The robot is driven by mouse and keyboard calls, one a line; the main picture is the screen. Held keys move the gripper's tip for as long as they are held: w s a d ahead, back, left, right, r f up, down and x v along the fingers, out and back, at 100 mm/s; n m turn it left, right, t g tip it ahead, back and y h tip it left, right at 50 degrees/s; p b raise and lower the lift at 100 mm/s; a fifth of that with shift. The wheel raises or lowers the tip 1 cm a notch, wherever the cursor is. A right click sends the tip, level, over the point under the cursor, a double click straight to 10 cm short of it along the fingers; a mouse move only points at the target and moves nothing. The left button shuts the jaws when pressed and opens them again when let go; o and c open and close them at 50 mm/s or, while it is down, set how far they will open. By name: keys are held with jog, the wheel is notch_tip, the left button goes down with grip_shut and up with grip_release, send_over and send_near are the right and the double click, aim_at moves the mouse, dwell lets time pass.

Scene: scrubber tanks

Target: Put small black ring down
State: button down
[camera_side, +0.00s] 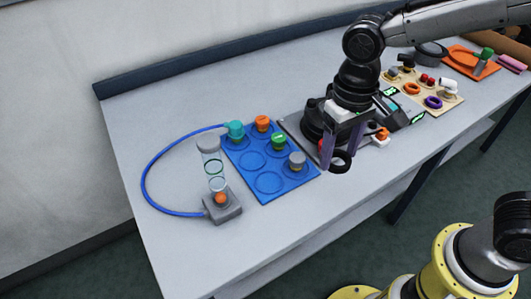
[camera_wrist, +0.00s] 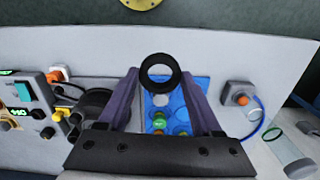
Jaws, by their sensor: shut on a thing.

### Task to complete:
Repeat the lines above exactly, and keep every picture out.

### Task solution:
The robot is driven by mouse and keyboard calls, one a line; the main picture is the screen. Held keys move the gripper's tip for as long as they are held: w s a d ahead, back, left, right, r f up, down and x v along the fingers, out and back, at 100 mm/s; n m turn it left, right, t g tip it ahead, back and y h tip it left, right at 50 degrees/s; p b raise and lower the lift at 100 mm/s; a fifth of that with shift. The wheel raises or lowers the tip 1 cm a notch, wherever the cursor is. A right click sends the tip, level, over the point under the cursor, a double click straight to 10 cm short of it along the fingers; a mouse move only points at the target and moves nothing. The left button shuts the jaws when pressed and opens them again when let go; o and c open and close them at 50 mm/s or, while it is down, set how far they will open. By name: keys are held with jog, the wheel is notch_tip, the left button goes down with grip_shut and up with grip_release, send_over and send_near are the right and the double click, aim_at moves the mouse, dwell lets time pass.

Scene: scrubber tanks

Target: Put small black ring down
State: button down
[camera_side, +0.00s] 
[camera_wrist, +0.00s] 
Jaws, by their sensor: shut on a thing.

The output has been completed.